Paul Helmke Seems to Have Woken Up …

… and thought it was 2004 this morning, because today it’s all about assault weapons and overheated rhetoric:

Yes, Virginia, if you believe in Santa Claus then you’ll believe there is a significant difference worth debating between the killing efficiency of a fully automatic assault weapon and a semi-automatic assault weapon. But understand, the finger-twitch variation is not enough to reduce the bloody heaps of bodies that keep piling up in communities across our fruited plains.  The National Rogue Association knows that. And so, thankfully, does Andrew Traver.

They are desperate to make banning semi-automatic firearms an issue again, and they have just the guy to help them out in Andrew Traver. I’ll be honest, I never would have guessed back in 2005 when the PLCAA made ATF a position subject to Senate confirmation, that our opponents would be champing at the bit over the prospect of feasting on the badly needed victory of being able to get an ATF Director.

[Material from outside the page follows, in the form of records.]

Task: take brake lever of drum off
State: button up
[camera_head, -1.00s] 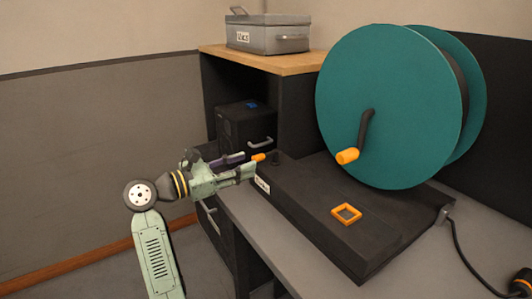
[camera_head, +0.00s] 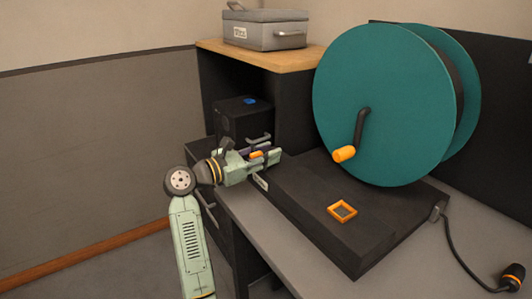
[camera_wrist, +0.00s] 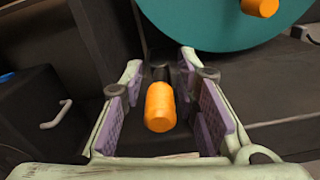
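The brake lever, with an orange grip (camera_wrist: 160,107) on a dark stem, is at the left end of the drum's black base (camera_head: 330,225). In the wrist view the orange grip lies between the two purple-padded fingers of my gripper (camera_wrist: 163,105), with gaps on both sides. My gripper (camera_head: 268,155) is open around it, and the orange also shows between the fingers in the head view. The teal drum (camera_head: 385,100) stands on the base, with a dark crank and orange knob (camera_head: 344,154) on its face.
An orange square frame (camera_head: 342,211) lies on the base. A grey metal case (camera_head: 265,30) sits on a wooden-topped cabinet behind. A black box (camera_head: 243,120) with a handle is left of the base. A cable with an orange-ended plug (camera_head: 513,275) lies at the right.

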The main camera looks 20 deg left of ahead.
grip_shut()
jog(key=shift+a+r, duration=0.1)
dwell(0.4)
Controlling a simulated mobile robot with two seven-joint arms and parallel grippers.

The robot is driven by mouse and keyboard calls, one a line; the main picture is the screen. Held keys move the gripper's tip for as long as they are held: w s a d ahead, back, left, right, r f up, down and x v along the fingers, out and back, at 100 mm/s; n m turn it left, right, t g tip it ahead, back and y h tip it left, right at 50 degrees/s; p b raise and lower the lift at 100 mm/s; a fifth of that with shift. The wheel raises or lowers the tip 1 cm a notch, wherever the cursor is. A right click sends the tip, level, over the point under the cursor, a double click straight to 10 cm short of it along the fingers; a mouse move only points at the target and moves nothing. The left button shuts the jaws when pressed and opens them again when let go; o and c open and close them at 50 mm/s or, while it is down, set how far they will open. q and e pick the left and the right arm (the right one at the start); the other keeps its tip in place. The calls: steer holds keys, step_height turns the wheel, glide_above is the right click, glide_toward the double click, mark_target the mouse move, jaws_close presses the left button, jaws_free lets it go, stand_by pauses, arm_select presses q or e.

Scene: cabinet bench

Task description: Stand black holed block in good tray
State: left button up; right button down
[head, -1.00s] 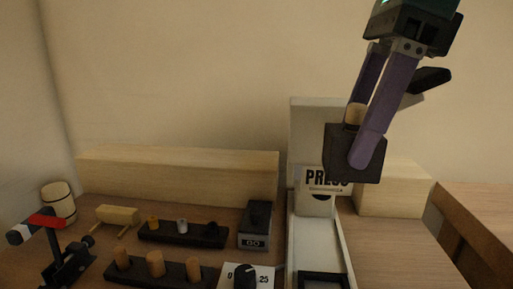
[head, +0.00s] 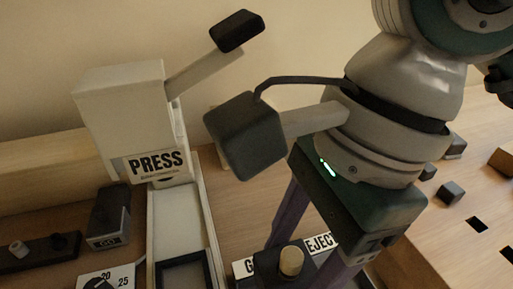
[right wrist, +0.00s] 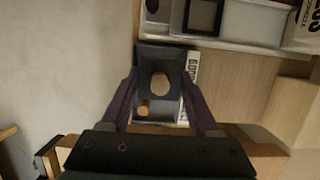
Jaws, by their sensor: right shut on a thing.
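The black holed block (head: 272,264) is held low at the bottom of the head view, among the labels beside the press. It also shows in the right wrist view (right wrist: 152,57). My right gripper (right wrist: 160,80) is shut on the block, with a purple finger on each side. A white label starting with G (head: 243,268), partly hidden, lies left of the block. The good tray itself is mostly hidden by block and gripper; I cannot tell if the block touches it. My left gripper is out of view.
The white press (head: 125,110) stands at left, its black-ended lever (head: 237,31) raised. A dark rack (head: 40,250) and control box (head: 109,217) are at left. Small dark cubes (head: 451,193) lie at right.

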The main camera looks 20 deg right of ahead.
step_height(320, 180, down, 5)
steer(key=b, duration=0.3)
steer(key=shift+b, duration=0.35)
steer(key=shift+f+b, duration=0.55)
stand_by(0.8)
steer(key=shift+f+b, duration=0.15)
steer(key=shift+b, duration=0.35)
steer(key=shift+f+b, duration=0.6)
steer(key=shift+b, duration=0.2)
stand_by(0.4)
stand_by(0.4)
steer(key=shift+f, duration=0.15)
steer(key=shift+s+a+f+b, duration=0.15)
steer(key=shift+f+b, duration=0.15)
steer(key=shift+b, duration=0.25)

Brady Withdraws Amicus Brief

Looks like they screwed something up in the Texas case challenging 18-21 year olds owning and carrying firearms. I am glad our opponents are off their stride. One thing that has been worrying me about this case is that it’s trying to get concealed carry some measure of protection, and I’m not sure 18-20 year olds are the foil with which I’d try to win that fight. There is dicta in Heller that concealed weapons may be banned. We’d obviously like that to mean the state has power to regulate the manner in which arms are carried, without banning them carrying arms altogether. The one beneficial aspect to the venue chosen for this case is that open carry is illegal in Texas. So for 18-20 year olds, there’s no other option.

Reckless Teens

The Bradys, borrowing a tactic from the porn industry, have chosen to characterize denying fundamental constitutional rights to 18 to 21 year olds as “dangerous and reckless” to assert that “teenagers should be allowed to carry loaded semiautomatic weapons on our streets and playgrounds.”

Why not? We let them carry fully automatic weapons on the streets and playgrounds of Iraq and Afghanistan, don’t we?